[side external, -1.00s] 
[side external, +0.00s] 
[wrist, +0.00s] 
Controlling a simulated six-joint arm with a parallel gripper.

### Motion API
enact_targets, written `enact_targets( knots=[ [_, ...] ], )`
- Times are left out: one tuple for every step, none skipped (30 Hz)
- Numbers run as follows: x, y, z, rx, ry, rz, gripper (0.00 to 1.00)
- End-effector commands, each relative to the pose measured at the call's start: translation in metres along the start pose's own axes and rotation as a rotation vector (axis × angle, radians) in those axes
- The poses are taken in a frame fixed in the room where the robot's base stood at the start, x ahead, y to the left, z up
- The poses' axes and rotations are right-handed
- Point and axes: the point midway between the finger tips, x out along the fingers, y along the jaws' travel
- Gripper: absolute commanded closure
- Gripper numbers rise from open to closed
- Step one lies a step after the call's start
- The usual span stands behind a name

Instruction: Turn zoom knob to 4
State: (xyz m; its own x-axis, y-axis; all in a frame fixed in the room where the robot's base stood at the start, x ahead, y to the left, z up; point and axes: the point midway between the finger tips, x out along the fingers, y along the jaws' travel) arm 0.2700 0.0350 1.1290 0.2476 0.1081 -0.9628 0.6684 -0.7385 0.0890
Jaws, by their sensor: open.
++++++++
▶ [TASK] Print again each line of the listing above, exactly as it appears.

▶ [EXERCISE ANSWER]
[side external, -1.00s] 
[side external, +0.00s] 
[wrist, +0.00s] 
Controlling a simulated six-joint arm with a parallel gripper.

### Motion API
enact_targets, written `enact_targets( knots=[ [_, ...] ], )`
- Times are left out: one tuple for every step, none skipped (30 Hz)
- Numbers run as follows: x, y, z, rx, ry, rz, gripper (0.00 to 1.00)
- End-effector commands, each relative to the pose measured at the call's start: translation in metres along the start pose's own axes and rotation as a rotation vector (axis × angle, radians) in those axes
- The poses are taken in a frame fixed in the room where the robot's base stood at the start, x ahead, y to the left, z up
- The poses' axes and rotations are right-handed
- Point and axes: the point midway between the finger tips, x out along the fingers, y along the jaws' travel
- Gripper: absolute commanded closure
- Gripper numbers rise from open to closed
- Step one lies a step after the call's start
- The usual span stands behind a name

Instruction: Turn zoom knob to 4
State: (xyz m; its own x-axis, y-axis; all in a frame fixed in the room where the robot's base stood at the start, x ahead, y to the left, z up; point and axes: the point midway between the finger tips, x out along the fingers, y along the jaws' travel) arm 0.2700 0.0350 1.1290 0.2476 0.1081 -0.9628 0.6684 -0.7385 0.0890
Jaws, by their sensor: open.

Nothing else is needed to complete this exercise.